*Problem to solve*. Quote the records in full and leave their pictures out.
Start of Input
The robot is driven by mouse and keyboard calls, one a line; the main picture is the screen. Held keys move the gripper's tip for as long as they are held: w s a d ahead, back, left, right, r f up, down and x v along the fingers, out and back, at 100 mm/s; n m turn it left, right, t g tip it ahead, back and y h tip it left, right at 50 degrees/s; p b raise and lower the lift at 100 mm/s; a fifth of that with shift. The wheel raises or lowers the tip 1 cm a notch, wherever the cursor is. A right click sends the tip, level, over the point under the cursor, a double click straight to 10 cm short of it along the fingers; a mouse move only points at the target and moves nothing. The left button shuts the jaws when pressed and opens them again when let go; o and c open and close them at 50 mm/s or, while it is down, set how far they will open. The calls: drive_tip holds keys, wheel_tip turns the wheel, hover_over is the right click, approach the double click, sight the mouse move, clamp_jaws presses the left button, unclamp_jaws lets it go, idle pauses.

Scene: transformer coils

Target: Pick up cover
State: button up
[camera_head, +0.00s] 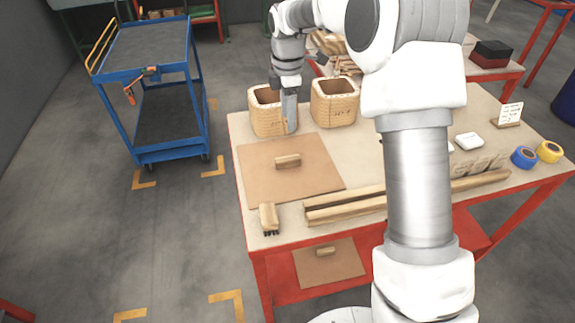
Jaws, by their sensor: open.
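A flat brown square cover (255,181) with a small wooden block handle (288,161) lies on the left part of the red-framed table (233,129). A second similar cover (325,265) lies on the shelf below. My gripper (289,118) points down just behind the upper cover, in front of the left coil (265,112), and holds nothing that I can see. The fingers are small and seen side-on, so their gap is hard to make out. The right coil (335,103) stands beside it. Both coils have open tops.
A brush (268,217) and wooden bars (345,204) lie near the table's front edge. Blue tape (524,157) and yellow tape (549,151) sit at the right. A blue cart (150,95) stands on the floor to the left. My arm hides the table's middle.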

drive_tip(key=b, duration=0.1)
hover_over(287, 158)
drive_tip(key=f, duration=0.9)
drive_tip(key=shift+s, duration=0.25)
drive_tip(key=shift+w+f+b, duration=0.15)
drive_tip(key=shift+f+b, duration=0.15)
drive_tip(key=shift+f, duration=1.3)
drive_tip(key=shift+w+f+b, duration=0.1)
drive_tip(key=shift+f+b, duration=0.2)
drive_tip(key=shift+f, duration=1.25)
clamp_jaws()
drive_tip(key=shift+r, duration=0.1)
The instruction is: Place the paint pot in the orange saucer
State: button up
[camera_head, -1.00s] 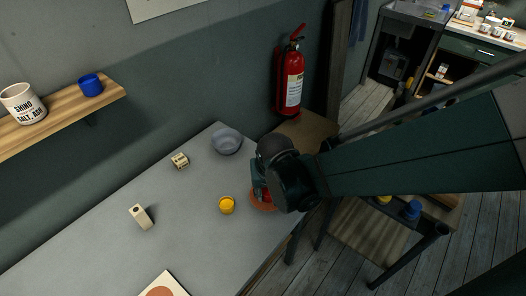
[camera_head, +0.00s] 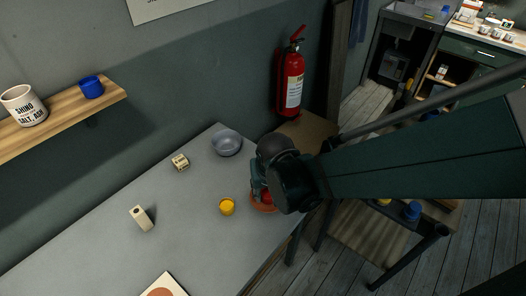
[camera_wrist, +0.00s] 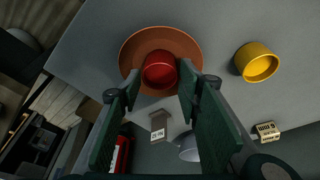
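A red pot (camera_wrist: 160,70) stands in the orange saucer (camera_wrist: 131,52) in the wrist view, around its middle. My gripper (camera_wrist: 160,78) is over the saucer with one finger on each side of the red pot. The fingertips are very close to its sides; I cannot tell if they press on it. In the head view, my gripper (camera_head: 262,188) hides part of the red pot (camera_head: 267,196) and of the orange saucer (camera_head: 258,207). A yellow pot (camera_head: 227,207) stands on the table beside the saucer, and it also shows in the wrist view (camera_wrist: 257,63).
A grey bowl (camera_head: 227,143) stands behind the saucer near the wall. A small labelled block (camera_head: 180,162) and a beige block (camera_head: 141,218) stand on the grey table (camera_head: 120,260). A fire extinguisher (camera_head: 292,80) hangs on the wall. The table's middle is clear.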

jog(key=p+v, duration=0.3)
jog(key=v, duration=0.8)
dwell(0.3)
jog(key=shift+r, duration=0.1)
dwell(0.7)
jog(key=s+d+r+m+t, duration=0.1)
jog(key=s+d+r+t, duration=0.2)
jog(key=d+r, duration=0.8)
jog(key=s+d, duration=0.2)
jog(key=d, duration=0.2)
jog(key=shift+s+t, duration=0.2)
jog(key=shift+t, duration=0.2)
End of Input
*Correct result*.
The robot is driven by mouse and keyboard calls, one a line; the main picture is the screen. Held keys move the gripper's tip for as long as they are held: w s a d ahead, back, left, right, r f up, down and x v along the fingers, out and back, at 100 mm/s; n m turn it left, right, t g tip it ahead, back and y h tip it left, right at 50 degrees/s; p b raise and lower the lift at 100 mm/s; a fifth of that with shift. The wheel raises or lowers the tip 1 cm a notch, wherever the cursor is. A right click sends the tip, level, over the point under the cursor, a double click straight to 10 cm short of it along the fingers; a mouse move only points at the target and moves nothing. The left button shuts the jaws when pressed and opens them again when let go; o and c open and close them at 50 mm/s or, while it is down, set how far they will open. The calls: drive_tip holds keys, wheel_tip turns the wheel, hover_over is the right click, approach the double click, sight the mouse move, clamp_jaws presses the left button, unclamp_jaws lets it go, idle pauses.

Scene: transformer coils

Target: Pick up cover
State: button up
[camera_head, +0.00s] 
Jaws, by their sensor: open.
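A flat brown square cover (255,181) with a small wooden block handle (288,161) lies on the left part of the red-framed table (233,129). A second similar cover (325,265) lies on the shelf below. My gripper (289,118) points down just behind the upper cover, in front of the left coil (265,112), and holds nothing that I can see. The fingers are small and seen side-on, so their gap is hard to make out. The right coil (335,103) stands beside it. Both coils have open tops.
A brush (268,217) and wooden bars (345,204) lie near the table's front edge. Blue tape (524,157) and yellow tape (549,151) sit at the right. A blue cart (150,95) stands on the floor to the left. My arm hides the table's middle.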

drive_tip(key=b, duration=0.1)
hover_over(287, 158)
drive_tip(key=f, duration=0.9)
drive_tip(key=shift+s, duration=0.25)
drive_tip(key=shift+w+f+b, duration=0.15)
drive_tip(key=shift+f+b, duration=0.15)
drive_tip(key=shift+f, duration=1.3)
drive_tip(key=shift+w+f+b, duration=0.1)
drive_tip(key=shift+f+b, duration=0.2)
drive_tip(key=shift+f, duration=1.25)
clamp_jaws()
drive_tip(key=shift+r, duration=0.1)
The instruction is: Place the paint pot in the orange saucer
State: button up
[camera_head, -1.00s] 
[camera_head, +0.00s] 
[camera_wrist, +0.00s] 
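A red pot (camera_wrist: 160,70) stands in the orange saucer (camera_wrist: 131,52) in the wrist view, around its middle. My gripper (camera_wrist: 160,78) is over the saucer with one finger on each side of the red pot. The fingertips are very close to its sides; I cannot tell if they press on it. In the head view, my gripper (camera_head: 262,188) hides part of the red pot (camera_head: 267,196) and of the orange saucer (camera_head: 258,207). A yellow pot (camera_head: 227,207) stands on the table beside the saucer, and it also shows in the wrist view (camera_wrist: 257,63).
A grey bowl (camera_head: 227,143) stands behind the saucer near the wall. A small labelled block (camera_head: 180,162) and a beige block (camera_head: 141,218) stand on the grey table (camera_head: 120,260). A fire extinguisher (camera_head: 292,80) hangs on the wall. The table's middle is clear.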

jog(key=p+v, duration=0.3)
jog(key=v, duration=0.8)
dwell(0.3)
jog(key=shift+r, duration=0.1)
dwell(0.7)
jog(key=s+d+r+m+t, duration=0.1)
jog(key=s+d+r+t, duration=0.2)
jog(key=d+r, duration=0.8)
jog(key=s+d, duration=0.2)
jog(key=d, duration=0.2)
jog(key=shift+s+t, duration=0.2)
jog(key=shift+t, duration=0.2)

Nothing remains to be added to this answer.